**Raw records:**
━━━━━━━━━━━━━━━━━━━━━━━━━━━━━━

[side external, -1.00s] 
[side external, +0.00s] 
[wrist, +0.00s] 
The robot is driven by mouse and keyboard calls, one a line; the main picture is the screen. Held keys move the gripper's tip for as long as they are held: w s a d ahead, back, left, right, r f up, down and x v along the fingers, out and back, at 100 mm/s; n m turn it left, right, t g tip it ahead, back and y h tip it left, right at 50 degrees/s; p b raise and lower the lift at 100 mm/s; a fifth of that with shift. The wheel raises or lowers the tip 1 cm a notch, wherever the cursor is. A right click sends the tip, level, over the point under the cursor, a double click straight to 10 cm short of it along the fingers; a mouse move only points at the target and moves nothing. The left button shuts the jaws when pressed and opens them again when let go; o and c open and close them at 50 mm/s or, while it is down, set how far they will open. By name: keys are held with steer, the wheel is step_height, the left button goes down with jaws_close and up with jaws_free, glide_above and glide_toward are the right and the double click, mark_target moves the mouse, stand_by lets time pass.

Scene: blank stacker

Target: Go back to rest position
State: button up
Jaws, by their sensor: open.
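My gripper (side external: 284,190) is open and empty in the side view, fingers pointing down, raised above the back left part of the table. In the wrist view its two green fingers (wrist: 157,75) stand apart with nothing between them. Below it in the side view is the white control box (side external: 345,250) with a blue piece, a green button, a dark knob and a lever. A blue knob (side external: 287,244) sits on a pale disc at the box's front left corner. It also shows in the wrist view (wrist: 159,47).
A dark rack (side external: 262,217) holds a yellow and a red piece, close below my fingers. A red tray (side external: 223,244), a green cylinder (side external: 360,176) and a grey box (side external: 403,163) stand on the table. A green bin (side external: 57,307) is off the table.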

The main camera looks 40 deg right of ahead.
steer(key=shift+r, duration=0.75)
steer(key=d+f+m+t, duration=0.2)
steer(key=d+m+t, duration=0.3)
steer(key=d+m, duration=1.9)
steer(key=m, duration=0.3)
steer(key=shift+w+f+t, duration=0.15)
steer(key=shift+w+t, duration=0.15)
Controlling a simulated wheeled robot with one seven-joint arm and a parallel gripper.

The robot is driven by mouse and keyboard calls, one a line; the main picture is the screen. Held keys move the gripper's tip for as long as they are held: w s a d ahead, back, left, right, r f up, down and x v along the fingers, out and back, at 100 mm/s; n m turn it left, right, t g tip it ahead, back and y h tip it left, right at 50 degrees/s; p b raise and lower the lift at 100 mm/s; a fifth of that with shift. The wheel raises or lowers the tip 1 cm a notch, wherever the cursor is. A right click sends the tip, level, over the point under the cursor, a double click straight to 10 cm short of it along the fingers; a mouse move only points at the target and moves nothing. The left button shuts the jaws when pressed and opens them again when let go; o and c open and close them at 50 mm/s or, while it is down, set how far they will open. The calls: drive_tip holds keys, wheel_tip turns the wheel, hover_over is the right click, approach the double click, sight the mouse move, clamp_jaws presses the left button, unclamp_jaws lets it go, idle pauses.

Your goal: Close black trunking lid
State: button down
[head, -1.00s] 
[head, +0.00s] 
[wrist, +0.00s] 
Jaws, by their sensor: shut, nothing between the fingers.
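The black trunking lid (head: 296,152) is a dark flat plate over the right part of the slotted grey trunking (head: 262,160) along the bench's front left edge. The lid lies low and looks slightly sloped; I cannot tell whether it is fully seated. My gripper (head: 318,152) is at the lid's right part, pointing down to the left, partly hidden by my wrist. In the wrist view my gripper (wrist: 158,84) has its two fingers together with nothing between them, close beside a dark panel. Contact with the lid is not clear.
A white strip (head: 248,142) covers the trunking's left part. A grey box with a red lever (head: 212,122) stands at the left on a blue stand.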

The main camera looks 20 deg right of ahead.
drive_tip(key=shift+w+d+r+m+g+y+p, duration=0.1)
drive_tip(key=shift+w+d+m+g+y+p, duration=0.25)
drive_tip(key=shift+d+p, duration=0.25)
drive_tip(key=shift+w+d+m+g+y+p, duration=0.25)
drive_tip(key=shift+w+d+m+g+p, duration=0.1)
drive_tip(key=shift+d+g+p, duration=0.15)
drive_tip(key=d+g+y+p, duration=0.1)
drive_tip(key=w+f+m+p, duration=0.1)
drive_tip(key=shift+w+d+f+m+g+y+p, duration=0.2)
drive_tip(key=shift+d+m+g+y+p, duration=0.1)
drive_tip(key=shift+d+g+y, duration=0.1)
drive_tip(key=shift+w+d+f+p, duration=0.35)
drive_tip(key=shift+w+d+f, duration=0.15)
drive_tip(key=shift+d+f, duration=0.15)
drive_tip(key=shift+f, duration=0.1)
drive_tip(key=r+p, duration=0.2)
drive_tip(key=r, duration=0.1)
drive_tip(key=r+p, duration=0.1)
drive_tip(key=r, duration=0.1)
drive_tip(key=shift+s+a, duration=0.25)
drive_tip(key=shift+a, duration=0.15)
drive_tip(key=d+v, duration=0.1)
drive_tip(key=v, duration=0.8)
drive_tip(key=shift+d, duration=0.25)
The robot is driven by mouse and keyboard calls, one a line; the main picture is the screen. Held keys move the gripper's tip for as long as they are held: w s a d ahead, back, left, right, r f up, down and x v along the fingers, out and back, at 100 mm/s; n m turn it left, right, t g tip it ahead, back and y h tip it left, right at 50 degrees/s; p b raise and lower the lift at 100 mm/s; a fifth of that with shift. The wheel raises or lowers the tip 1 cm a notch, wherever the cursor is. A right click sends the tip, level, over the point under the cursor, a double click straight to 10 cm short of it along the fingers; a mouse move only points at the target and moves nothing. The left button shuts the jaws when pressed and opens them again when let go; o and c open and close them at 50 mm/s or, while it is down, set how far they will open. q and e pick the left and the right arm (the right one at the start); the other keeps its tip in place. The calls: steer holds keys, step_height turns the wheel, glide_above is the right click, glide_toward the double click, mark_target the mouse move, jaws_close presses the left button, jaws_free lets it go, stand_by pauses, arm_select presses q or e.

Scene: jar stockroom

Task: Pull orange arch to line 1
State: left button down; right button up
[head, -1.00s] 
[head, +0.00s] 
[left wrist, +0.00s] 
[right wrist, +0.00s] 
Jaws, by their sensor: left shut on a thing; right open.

━━━━━━━━━━━━━━━━━━━━━━━━━━━━━━

**Set task:** Write out every entry again exactly, please, with nothing missing.

**Answer to this exercise:**
[side external, -1.00s] 
[side external, +0.00s] 
[wrist, +0.00s] 
The robot is driven by mouse and keyboard calls, one a line; the main picture is the screen. Held keys move the gripper's tip for as long as they are held: w s a d ahead, back, left, right, r f up, down and x v along the fingers, out and back, at 100 mm/s; n m turn it left, right, t g tip it ahead, back and y h tip it left, right at 50 degrees/s; p b raise and lower the lift at 100 mm/s; a fifth of that with shift. The wheel raises or lowers the tip 1 cm a notch, wherever the cursor is. A right click sends the tip, level, over the point under the cursor, a double click straight to 10 cm short of it along the fingers; a mouse move only points at the target and moves nothing. The left button shuts the jaws when pressed and opens them again when let go; o and c open and close them at 50 mm/s or, while it is down, set how far they will open. By name: keys are held with steer, the wheel is step_height, the left button goes down with jaws_close and up with jaws_free, glide_above and glide_toward are the right and the double click, mark_target moves the mouse, stand_by lets time pass.

Scene: blank stacker

Target: Go back to rest position
State: button up
Jaws, by their sensor: open.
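My gripper (side external: 284,190) is open and empty in the side view, fingers pointing down, raised above the back left part of the table. In the wrist view its two green fingers (wrist: 157,75) stand apart with nothing between them. Below it in the side view is the white control box (side external: 345,250) with a blue piece, a green button, a dark knob and a lever. A blue knob (side external: 287,244) sits on a pale disc at the box's front left corner. It also shows in the wrist view (wrist: 159,47).
A dark rack (side external: 262,217) holds a yellow and a red piece, close below my fingers. A red tray (side external: 223,244), a green cylinder (side external: 360,176) and a grey box (side external: 403,163) stand on the table. A green bin (side external: 57,307) is off the table.

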The main camera looks 40 deg right of ahead.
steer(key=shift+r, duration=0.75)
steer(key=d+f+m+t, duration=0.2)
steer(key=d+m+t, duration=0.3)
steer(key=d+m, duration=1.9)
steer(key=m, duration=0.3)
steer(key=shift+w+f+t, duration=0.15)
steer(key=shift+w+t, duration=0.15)
Controlling a simulated wheeled robot with one seven-joint arm and a parallel gripper.

The robot is driven by mouse and keyboard calls, one a line; the main picture is the screen. Held keys move the gripper's tip for as long as they are held: w s a d ahead, back, left, right, r f up, down and x v along the fingers, out and back, at 100 mm/s; n m turn it left, right, t g tip it ahead, back and y h tip it left, right at 50 degrees/s; p b raise and lower the lift at 100 mm/s; a fifth of that with shift. The wheel raises or lowers the tip 1 cm a notch, wherever the cursor is. A right click sends the tip, level, over the point under the cursor, a double click straight to 10 cm short of it along the fingers; a mouse move only points at the target and moves nothing. The left button shuts the jaws when pressed and opens them again when let go; o and c open and close them at 50 mm/s or, while it is down, set how far they will open. The calls: drive_tip holds keys, wheel_tip turns the wheel, hover_over is the right click, approach the double click, sight the mouse move, clamp_jaws presses the left button, unclamp_jaws lets it go, idle pauses.

Your goal: Close black trunking lid
State: button down
[head, -1.00s] 
[head, +0.00s] 
[wrist, +0.00s] 
Jaws, by their sensor: shut, nothing between the fingers.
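The black trunking lid (head: 296,152) is a dark flat plate over the right part of the slotted grey trunking (head: 262,160) along the bench's front left edge. The lid lies low and looks slightly sloped; I cannot tell whether it is fully seated. My gripper (head: 318,152) is at the lid's right part, pointing down to the left, partly hidden by my wrist. In the wrist view my gripper (wrist: 158,84) has its two fingers together with nothing between them, close beside a dark panel. Contact with the lid is not clear.
A white strip (head: 248,142) covers the trunking's left part. A grey box with a red lever (head: 212,122) stands at the left on a blue stand.

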The main camera looks 20 deg right of ahead.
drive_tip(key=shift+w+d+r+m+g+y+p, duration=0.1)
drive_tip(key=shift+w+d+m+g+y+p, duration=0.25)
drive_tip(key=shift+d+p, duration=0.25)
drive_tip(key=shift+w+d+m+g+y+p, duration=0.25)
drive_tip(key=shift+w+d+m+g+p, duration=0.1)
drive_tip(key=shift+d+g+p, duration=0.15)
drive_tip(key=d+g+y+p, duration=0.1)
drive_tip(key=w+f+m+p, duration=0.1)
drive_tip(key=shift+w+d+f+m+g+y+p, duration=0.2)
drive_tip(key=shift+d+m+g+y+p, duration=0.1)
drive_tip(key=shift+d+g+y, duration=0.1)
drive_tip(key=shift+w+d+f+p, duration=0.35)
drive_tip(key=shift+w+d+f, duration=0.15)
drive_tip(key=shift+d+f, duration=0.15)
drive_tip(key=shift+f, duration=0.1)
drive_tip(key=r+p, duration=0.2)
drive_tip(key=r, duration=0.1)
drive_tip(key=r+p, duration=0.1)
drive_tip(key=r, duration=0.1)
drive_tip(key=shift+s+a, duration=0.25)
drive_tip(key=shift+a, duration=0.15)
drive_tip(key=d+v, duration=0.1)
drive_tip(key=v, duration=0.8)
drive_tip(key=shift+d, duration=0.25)
The robot is driven by mouse and keyboard calls, one a line; the main picture is the screen. Held keys move the gripper's tip for as long as they are held: w s a d ahead, back, left, right, r f up, down and x v along the fingers, out and back, at 100 mm/s; n m turn it left, right, t g tip it ahead, back and y h tip it left, right at 50 degrees/s; p b raise and lower the lift at 100 mm/s; a fifth of that with shift. The wheel raises or lowers the tip 1 cm a notch, wherever the cursor is. A right click sends the tip, level, over the point under the cursor, a double click straight to 10 cm short of it along the fingers; a mouse move only points at the target and moves nothing. The left button shuts the jaws when pressed and opens them again when let go; o and c open and close them at 50 mm/s or, while it is down, set how far they will open. q and e pick the left and the right arm (the right one at the start); the other keeps its tip in place. The calls: steer holds keys, step_height turns the wheel, glide_above is the right click, glide_toward the double click, mark_target the mouse move, jaws_close presses the left button, jaws_free lets it go, stand_by pauses, arm_select presses q or e.

Scene: jar stockroom

Task: Pull orange arch to line 1
State: left button down; right button up
[head, -1.00s] 
[head, +0.00s] 
[left wrist, +0.00s] 
[right wrist, +0.00s] 
Jaws, by their sensor: left shut on a thing; right open.

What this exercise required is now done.